Going for a forward instead of a point guard gives the Lakers similar options in the frontcourt. Josh Jackson and Jayson Tatum could both fit in alongside Brandon Ingram. Jackson brings better defense, more versatility, and a dash of elite athleticism, while Tatum could be the alpha-dog scorer the team seems to currently lack.
Either one would likely push Julius Randle and/or Larry Nance to the bench or out the door eventually, but that just means the odd man out becomes a trade chip. Randle might not fetch as big a fish as Russell, but there are plenty of teams that would be interested in a play-making four who was one of only five forwards to average at least 13 points, eight rebounds, and three assists last season.
The Lakers could also draft any of these guys and simply hang on to the players at their position currently on the roster, and make themselves even more attractive to potential free agents this summer or next.

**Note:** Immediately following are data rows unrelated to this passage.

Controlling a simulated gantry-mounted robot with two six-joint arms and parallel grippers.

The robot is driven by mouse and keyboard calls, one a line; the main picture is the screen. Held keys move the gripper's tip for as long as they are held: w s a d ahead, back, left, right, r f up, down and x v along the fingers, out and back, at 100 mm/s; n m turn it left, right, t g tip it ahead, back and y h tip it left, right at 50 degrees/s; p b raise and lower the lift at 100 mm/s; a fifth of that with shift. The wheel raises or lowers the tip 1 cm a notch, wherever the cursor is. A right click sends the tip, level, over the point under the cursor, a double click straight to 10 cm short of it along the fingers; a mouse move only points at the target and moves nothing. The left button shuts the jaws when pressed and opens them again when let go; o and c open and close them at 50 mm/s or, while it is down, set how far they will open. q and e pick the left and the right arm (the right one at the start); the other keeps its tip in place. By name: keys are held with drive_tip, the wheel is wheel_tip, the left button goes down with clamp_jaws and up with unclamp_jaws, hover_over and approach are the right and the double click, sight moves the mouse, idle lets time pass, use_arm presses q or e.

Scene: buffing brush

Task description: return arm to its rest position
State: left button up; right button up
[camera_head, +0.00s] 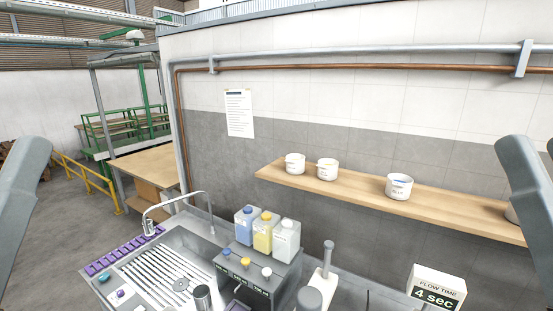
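Only upper links of my arms show, the left arm (22,190) at the left edge and the right arm (528,185) at the right edge. Both links slope down and out of the picture. Neither gripper is in view, so I cannot see their state or whether they hold anything. I cannot make out a buffing brush for certain. A grey upright handle-like piece (327,262) stands on a white base right of the dispenser.
A sink (205,244) with a tap (180,197) lies below. A wooden shelf (350,188) on the wall holds several white tubs. A "FLOW TIME 4 sec" sign (436,288) stands lower right.

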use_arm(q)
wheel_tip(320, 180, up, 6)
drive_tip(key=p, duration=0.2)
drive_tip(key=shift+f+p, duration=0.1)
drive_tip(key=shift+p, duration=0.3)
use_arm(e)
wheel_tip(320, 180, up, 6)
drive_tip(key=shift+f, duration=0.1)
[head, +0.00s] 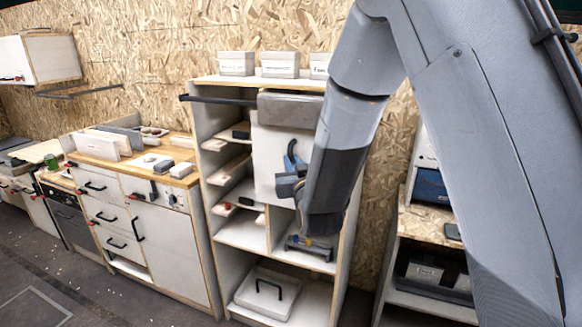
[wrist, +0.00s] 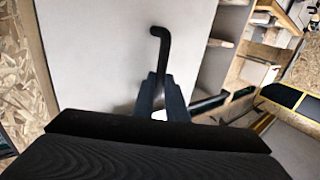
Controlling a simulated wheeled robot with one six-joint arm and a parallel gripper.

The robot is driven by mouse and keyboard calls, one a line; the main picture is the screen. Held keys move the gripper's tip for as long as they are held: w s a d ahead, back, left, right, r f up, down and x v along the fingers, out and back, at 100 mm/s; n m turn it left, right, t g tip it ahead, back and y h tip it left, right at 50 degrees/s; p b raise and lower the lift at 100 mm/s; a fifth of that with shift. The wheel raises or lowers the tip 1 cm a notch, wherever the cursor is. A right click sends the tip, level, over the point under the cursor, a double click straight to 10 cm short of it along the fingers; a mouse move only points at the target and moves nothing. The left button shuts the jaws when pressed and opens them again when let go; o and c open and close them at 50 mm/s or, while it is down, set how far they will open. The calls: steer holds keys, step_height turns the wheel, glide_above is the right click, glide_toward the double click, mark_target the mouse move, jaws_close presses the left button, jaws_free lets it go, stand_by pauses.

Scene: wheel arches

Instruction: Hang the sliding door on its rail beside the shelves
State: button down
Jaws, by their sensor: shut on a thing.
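The sliding door is a pale flat panel (head: 268,150) standing upright in front of the upper right part of the open shelf unit (head: 346,240). It fills much of the wrist view (wrist: 100,60). My gripper (head: 291,172) is shut on the door's dark bent handle (wrist: 161,45), with both fingers (wrist: 162,98) around its lower part. The rail is a dark bar (head: 217,99) across the top front of the shelves, sticking out at the left. A grey block-like shape (head: 290,108) lies at the door's top. I cannot tell whether the door's top touches the rail.
Small lidded boxes (head: 280,65) stand on top of the shelf unit. A drawer cabinet (head: 160,235) stands close on the left, with goods on its top. Another rack (head: 428,226) stands to the right. A lidded bin (head: 267,293) sits at the bottom. Open floor lies at the front left.

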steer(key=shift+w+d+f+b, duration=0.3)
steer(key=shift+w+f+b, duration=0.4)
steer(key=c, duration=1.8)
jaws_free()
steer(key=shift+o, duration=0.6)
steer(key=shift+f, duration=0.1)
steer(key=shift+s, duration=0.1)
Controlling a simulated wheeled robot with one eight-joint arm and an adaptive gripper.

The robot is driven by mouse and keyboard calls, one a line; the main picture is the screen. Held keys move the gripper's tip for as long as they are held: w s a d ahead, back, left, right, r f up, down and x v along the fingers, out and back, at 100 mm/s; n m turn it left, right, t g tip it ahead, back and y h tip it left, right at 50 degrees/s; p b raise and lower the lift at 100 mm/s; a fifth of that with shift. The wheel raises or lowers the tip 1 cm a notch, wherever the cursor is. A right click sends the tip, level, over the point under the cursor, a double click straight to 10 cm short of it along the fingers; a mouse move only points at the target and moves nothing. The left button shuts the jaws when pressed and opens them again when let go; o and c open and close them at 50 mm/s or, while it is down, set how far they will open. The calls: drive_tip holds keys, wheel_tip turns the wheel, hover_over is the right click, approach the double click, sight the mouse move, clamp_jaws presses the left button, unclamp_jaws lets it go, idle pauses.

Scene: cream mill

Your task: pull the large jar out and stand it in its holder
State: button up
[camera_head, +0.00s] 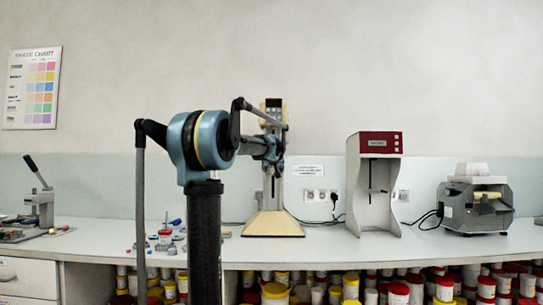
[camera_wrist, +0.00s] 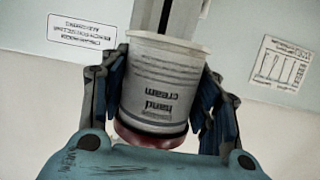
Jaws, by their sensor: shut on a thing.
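The large jar (camera_wrist: 160,75) is white with a grey "hand cream" label and a dark red end. In the wrist view its label is upside down and the red end is towards my palm. My gripper (camera_wrist: 168,92) is shut on it, with blue-and-black fingers on both sides. In the head view my gripper (camera_head: 272,150) is raised in front of the mixing machine, which has a cream base (camera_head: 272,225). The jar is not clear there, behind my arm. I cannot make out which thing is its holder.
A red-topped white machine (camera_head: 375,145) stands right of the mixer, with a grey roller machine (camera_head: 475,205) further right. A lever press (camera_head: 40,200) stands at the left. Small items, including a red-and-white pot (camera_head: 165,237), lie left of the mixer. Several jars fill the shelf below.

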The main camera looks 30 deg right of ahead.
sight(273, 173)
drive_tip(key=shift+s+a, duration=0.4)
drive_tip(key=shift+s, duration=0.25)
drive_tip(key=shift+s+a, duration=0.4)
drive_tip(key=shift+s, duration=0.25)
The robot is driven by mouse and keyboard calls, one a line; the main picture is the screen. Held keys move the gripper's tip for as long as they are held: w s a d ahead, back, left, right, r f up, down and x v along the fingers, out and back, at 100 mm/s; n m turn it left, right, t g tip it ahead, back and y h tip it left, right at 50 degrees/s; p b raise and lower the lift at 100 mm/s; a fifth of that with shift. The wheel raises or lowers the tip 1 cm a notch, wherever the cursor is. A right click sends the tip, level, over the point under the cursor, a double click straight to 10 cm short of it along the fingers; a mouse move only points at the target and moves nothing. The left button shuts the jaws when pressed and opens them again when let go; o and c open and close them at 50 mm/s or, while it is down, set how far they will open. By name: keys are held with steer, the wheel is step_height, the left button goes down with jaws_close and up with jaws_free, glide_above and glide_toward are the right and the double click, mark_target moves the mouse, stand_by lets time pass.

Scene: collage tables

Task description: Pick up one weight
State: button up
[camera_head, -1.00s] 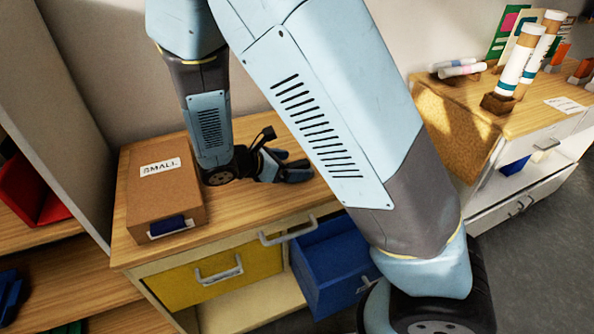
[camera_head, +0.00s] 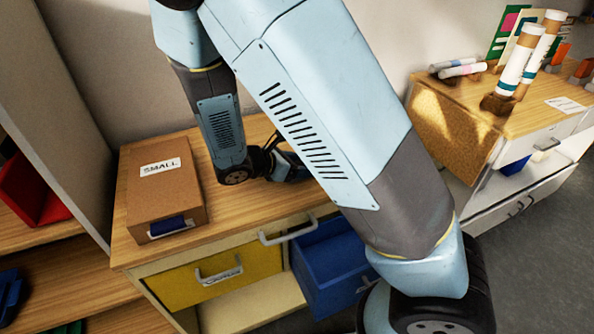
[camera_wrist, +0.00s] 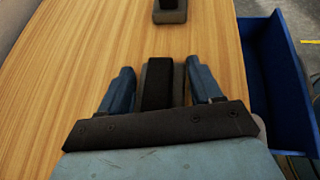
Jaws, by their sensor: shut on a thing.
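A dark weight (camera_wrist: 160,84) with a black top and grey sides is between the two blue fingers of my gripper (camera_wrist: 163,76) in the wrist view. The fingers are shut on its sides. Its near end is hidden by the gripper body. I cannot tell whether it is clear of the wooden top. A second, similar dark weight (camera_wrist: 170,12) stands farther ahead, cut by the top edge. In the head view my gripper (camera_head: 290,166) is low over the tabletop, mostly hidden behind my arm, and neither weight shows.
A cardboard box labelled SMALL (camera_head: 165,185) sits on the left of the wooden tabletop (camera_head: 262,208). Below are a yellow drawer (camera_head: 190,282) and an open blue drawer (camera_head: 335,270), also in the wrist view (camera_wrist: 262,70). Another cabinet with white tubes (camera_head: 512,70) stands right.

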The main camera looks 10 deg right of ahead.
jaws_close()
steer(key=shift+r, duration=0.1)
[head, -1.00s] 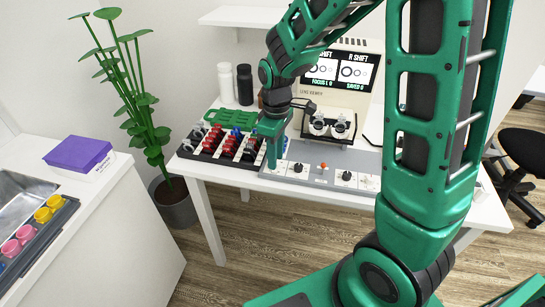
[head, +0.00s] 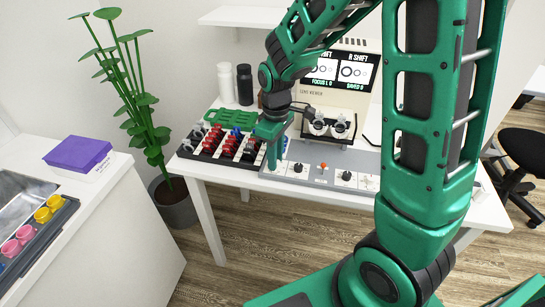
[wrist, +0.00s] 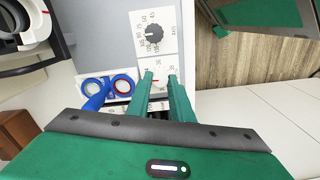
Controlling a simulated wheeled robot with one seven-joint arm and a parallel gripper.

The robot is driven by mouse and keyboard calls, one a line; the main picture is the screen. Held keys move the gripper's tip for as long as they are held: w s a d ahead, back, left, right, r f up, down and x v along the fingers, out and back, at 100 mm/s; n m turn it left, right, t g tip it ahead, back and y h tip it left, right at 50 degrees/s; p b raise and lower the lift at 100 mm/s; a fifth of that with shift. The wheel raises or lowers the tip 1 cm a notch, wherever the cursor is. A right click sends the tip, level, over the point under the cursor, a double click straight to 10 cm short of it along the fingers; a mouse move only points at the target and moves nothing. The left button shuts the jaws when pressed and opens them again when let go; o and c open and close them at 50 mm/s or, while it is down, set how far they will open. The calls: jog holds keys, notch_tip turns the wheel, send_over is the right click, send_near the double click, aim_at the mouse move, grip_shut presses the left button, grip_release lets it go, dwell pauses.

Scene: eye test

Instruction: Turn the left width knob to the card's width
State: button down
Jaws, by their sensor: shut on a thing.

Magic came out after the draft and said the team is looking more at the summer of 2018 when it comes to making a free-agent splash, and that's smart. The Lakers aren't ready to win big just yet, and they surely want to keep the books clear for George in case he's willing to do what Carmelo Anthony wasn't and just join his preferred team in free agency rather than through a depth-depleting trade.
How good would a depth chart featuring Ball, Russell, George, Ingram, Randle, Nance, Clarkson, Ivica Zubac, and pick No. 28 in this year's draft look a couple years from now? (And how much better would it look if they found a way to clean out the contract detritus that is Luol Deng and Timofey Mozgov?)
There's a lot of assumptions there, but that's a young, deep, versatile roster with interested trade pieces that could help fill whatever holes pop up and, if the Lakers are lucky, some more cap space to burn and the most attractive free-agent destination in NBA history to sell on the open market. And it's realistically in play now.
With the new management team, several interesting young players, and time on their side, Lakers fans were going to be dreaming big whether they kept their pick or not. The lottery balls bouncing L.A.'s way gives those dreams an added kick, and raises the ceiling for everything Magic, Rob Pelinka, and Jeannie Buss are trying to build.